In conclusion, I can recognize these nuances: transphobia, queerphobia, and the patriarchy are all well and alive in Korea as it is in the United States (frankly, the United States has always been a mess) and that tragically, sexual assault and sexual harrasment happens everywhere. My questions arise though: what does it look like for Koreans to speak candidly about the experiences of how conformity and the pressure to not agitate groups leads to the silencing of sexual assault? What does it look like for queer and trans Korean people to live their lives unapolegetically without being discriminated or made to feel shame for who they are?

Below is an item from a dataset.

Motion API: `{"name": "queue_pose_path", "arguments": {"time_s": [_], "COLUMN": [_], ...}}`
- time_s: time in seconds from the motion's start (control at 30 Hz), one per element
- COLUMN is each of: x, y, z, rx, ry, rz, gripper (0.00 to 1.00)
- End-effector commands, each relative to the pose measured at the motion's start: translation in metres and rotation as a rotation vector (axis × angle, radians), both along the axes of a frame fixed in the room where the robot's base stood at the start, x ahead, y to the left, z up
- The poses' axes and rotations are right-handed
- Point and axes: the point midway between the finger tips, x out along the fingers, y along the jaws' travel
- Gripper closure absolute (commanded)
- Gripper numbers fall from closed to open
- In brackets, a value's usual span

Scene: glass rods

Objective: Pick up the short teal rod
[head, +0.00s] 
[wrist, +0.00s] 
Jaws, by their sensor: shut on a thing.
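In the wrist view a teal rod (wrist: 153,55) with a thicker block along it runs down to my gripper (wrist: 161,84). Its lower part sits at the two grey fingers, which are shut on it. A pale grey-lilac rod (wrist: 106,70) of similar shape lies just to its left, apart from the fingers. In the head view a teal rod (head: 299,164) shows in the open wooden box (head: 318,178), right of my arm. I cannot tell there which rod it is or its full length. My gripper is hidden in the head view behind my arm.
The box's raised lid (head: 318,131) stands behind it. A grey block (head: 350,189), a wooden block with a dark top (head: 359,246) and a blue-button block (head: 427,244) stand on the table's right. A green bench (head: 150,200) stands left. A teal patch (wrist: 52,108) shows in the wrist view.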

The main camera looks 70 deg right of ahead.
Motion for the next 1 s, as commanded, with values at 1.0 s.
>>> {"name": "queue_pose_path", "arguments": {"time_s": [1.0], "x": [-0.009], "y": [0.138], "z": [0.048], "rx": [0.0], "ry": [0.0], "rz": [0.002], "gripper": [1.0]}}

While my time so far in Korea has been extremely brief, I have learned so much and know that I will continue to do so this coming second semester. It is clear that Korea is going through shifts socially, economically, structurally and many more so I am privileged to be living in the moment where I am. For the above questions, I don’t know the answer for I don’t even know how to answer it back in the United States, but I offer them as a means to frame how I will continue to question and grow into my own identities, experiences, communities, and life while in Korea and after I leave to expand my own cultural humility and cultural awareness and to be vulnerable to share my own observations and stories as well.